Wisconsin plays conservatively because it has to. Twitter heroes want Wisconsin to go for it on every fourth down past midfield, but that’s not their M.O. Wisconsin takes the air out of the ball, owns time of possession, and suffocates its opponents. However, unfortunately that lends itself to a small margin for error. That margin is existentially smaller with a backup quarterback. It is what it is.

You can complain all you want, but things aren’t going to change. When things go well, everything is grand. When things aren’t, Wisconsin’s coaching staff sucks. You have to pick one or the other.

NCAA Football: Wisconsin at Penn State Matthew O’Haren-USA TODAY Sports

3. Wisconsin is effectively out of the race for the Big Ten West

While every fiber of my being did not anticipate typing that thought in August, the reality is that Wisconsin’s bid for another trip to Indy is, for all intents and purposes, dashed for this year.

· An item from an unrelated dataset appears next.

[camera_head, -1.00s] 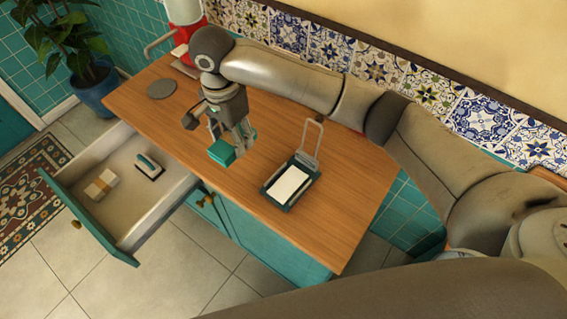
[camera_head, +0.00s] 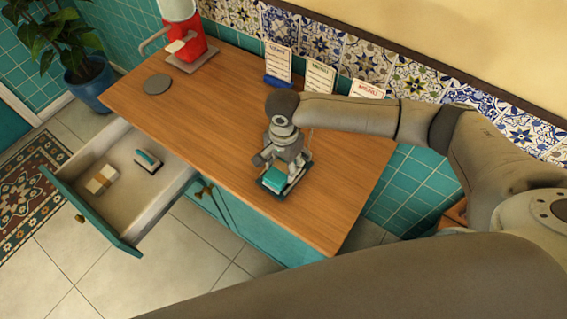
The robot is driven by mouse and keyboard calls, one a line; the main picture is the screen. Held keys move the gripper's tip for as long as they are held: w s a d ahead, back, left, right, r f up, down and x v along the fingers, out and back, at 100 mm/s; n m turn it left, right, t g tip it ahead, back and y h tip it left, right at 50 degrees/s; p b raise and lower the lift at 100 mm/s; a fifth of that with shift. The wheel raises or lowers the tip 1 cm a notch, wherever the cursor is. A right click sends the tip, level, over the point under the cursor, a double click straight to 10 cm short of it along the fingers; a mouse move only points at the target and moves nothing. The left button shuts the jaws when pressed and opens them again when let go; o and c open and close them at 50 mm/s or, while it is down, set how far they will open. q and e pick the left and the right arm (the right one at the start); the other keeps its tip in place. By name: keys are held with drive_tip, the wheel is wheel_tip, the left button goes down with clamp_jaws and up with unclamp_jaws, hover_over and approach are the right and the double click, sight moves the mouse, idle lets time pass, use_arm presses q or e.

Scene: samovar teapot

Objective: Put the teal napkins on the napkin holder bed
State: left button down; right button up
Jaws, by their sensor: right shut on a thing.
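The teal napkins (camera_head: 269,179) are a small teal block in the head view, at the middle of the wooden counter. My right gripper (camera_head: 279,167) points down from the right arm and is shut on them. The napkin holder (camera_head: 289,187) is a dark tray with an upright frame. The napkins are over its bed, inside the tray outline, and hide most of the bed. I cannot tell whether they touch it. The gripper hides much of the upright frame. My left gripper is not in view.
An open drawer (camera_head: 168,205) at the left holds a beige bundle (camera_head: 101,180) and a teal-and-white item (camera_head: 148,160). Menu cards (camera_head: 319,78) stand along the wall. A red machine (camera_head: 184,35) and a grey disc (camera_head: 157,84) are at the far left. The front right counter is clear.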

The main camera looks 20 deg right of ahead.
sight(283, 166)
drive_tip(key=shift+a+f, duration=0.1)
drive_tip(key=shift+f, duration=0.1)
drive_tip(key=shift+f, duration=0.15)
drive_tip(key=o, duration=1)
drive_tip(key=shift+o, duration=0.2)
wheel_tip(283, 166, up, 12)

Disappointing? Absolutely. A reason to panic? Not even close. There are probably six programs—Alabama, Clemson, Oklahoma, Ohio State, Georgia, and maybe LSU—who rarely, if ever, had “down” seasons over the past decade or so. And of those, the heavyweights of the blue-bloods of college football (holy buckets, Florida State) have down seasons from time to time.

Wisconsin could salvage an 8–4 season heading into a bowl game, which is entirely possible. At worst, the possibility is 8–5. If that’s your “down” season? You’re doing just fine.

Badger fans, y’all gotta chill out a little bit. Good teams lose. It happens. The sun came out today, and the Packers will play. Life isn’t nearly as bad as you act it is for three hours each Saturday.